As he was not called up in 1914, he worked in an accommodation centre for refugees, which was a “modest but useful” task. While working there he made the acquaintance of Charles du Bos, who later became a trusted friend with whom he shared his uncertainties and thoughts concerning religious truth.
After the war, Gide took a great interest in colonialism. He spent nearly a year (1926-27) in the Congo and Chad. He described his impressions of this journey and sent these accounts to his friend Léon Blum, who at that time was the editor of a socialist daily newspaper called Le Populaire.
These accounts were later published under the title Voyage au Congo (1927) and le Retour au Tchad (1928).
In the following years he became more and more attracted to communism. For him it was “a new spiritual adventure”. In his Journal in 1936 he wrote “Never have I looked into the future with so much interest and curiosity”.
In January 1934 he went to Berlin with André Malraux to try and obtain the liberation of a Bulgarian communist leader, then in 1936, spurred on by the victory of the Front Populaire, he spent two months in the U.S.S.R., where he met up with Aragon. But he soon realizedwhat was actually happening when he heard about Stalin’s purges and camps. In 1936 he published Retour d’U.R.S.S. and in 1937 Retouches à mon retour d’U.R.S.S., but his friends, who were ardent supporters of communism, reproached him violently for writing such works..
But with age, he distanced himself from the problems of society between the two wars. He lived at the centre of a select literary group (or “cenacle”) of friends and one of the most important members was Maria Van Rysselberghe, known as “La Petite Dame”. He had a brief affair with her daughter, who gave birth in 1923 to a little girl, Catherine Lambert-Gide.
He cut himself off from the world, very involved as an editor of his newspaper, received the Nobel prize in 1947 and died in Paris in 1951.
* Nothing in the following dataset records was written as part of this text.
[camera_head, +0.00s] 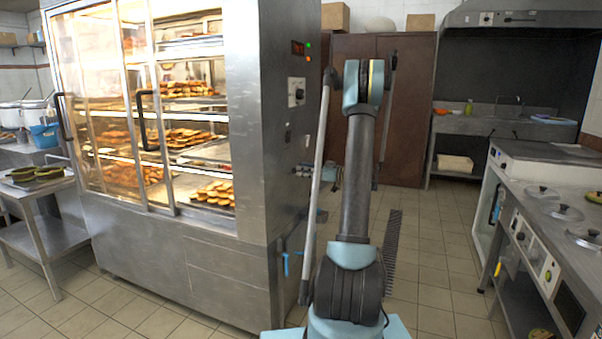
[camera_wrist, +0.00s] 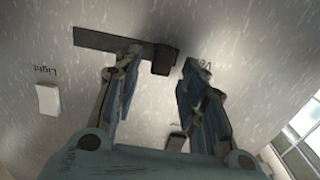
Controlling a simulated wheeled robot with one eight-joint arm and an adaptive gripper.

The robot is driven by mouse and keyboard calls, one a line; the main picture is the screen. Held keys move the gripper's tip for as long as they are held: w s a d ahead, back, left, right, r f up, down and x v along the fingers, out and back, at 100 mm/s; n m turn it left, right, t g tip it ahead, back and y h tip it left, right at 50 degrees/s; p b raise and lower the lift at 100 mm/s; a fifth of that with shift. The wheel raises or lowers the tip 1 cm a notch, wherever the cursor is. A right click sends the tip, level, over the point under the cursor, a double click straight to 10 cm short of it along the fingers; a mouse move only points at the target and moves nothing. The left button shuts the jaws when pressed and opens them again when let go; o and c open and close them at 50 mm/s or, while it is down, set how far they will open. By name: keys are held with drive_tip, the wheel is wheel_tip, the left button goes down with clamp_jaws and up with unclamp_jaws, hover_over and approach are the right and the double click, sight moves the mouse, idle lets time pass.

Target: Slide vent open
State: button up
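In the wrist view, the vent slider is a dark block (camera_wrist: 165,60) at the right end of a dark horizontal slot (camera_wrist: 100,40) on a grey metal surface. An upside-down label starting "Ve" (camera_wrist: 203,66) shows beside it, partly covered by a finger. My gripper (camera_wrist: 161,63) is open, with one blue-grey finger on each side of the block in the picture. No finger clearly touches the block, and I cannot tell the depth between them.
A white switch (camera_wrist: 48,99) labelled "Light" sits left of the fingers. The glass-fronted food cabinet (camera_head: 180,255) stands left of my arm. A counter with pot lids (camera_head: 563,212) is at right. The tiled floor (camera_head: 430,235) between is clear.

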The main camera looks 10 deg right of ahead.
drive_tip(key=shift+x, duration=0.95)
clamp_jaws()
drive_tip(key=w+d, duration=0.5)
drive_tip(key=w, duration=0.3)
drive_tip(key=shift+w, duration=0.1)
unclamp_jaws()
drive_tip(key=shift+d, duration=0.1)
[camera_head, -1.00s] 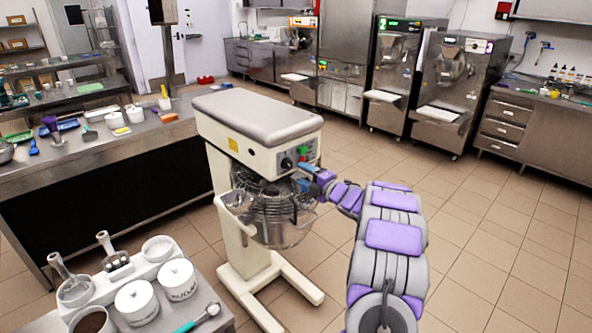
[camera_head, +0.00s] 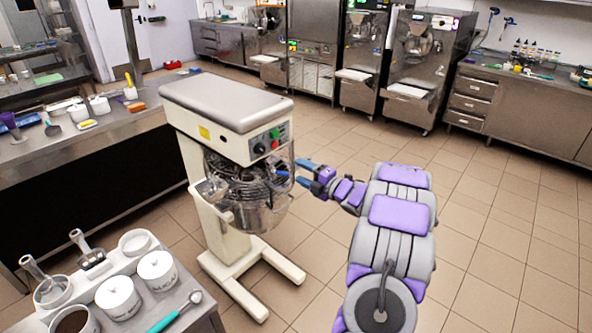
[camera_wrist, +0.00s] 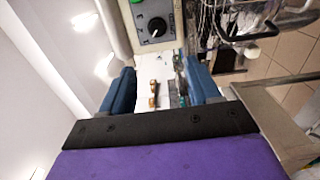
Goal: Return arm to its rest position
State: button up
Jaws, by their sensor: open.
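My gripper (camera_head: 297,173) has blue fingers and sits at the end of my purple and grey arm. It is at the right side of a cream stand mixer (camera_head: 226,108), close to the mixer's wire guard (camera_head: 240,175) and below its control panel. In the wrist view my gripper's two blue fingers (camera_wrist: 162,92) stand apart with nothing held between them. The mixer's black knob (camera_wrist: 156,27) shows just beyond the fingers. I cannot tell from these views whether a finger touches the guard.
A steel counter (camera_head: 80,150) with tubs and tools stands at the left. A small cart (camera_head: 190,318) with white containers (camera_head: 118,297) is at the front left. Batch freezers (camera_head: 424,60) and a drawer counter (camera_head: 520,105) line the back. The tiled floor (camera_head: 480,230) at right is open.

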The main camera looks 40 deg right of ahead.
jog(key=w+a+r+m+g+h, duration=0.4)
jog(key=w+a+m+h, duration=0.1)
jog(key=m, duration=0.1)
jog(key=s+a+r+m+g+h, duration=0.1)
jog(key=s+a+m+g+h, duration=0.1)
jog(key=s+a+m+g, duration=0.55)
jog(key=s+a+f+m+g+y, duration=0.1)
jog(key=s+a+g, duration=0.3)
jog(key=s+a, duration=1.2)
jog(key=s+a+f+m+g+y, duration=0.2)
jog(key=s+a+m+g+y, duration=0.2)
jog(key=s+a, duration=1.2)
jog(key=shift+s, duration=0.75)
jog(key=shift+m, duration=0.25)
André Gide was both detested and admired for his work. Although his novels were not very successful when they first came out, due to his scandalous standpoint on some moral issues and lack of popularity for his work today, he must be considered nevertheless as an important writer. Indeed, because of the classical beauty of his language, André Malraux called him “a significant contemporary” of the first forty years of the XXth century.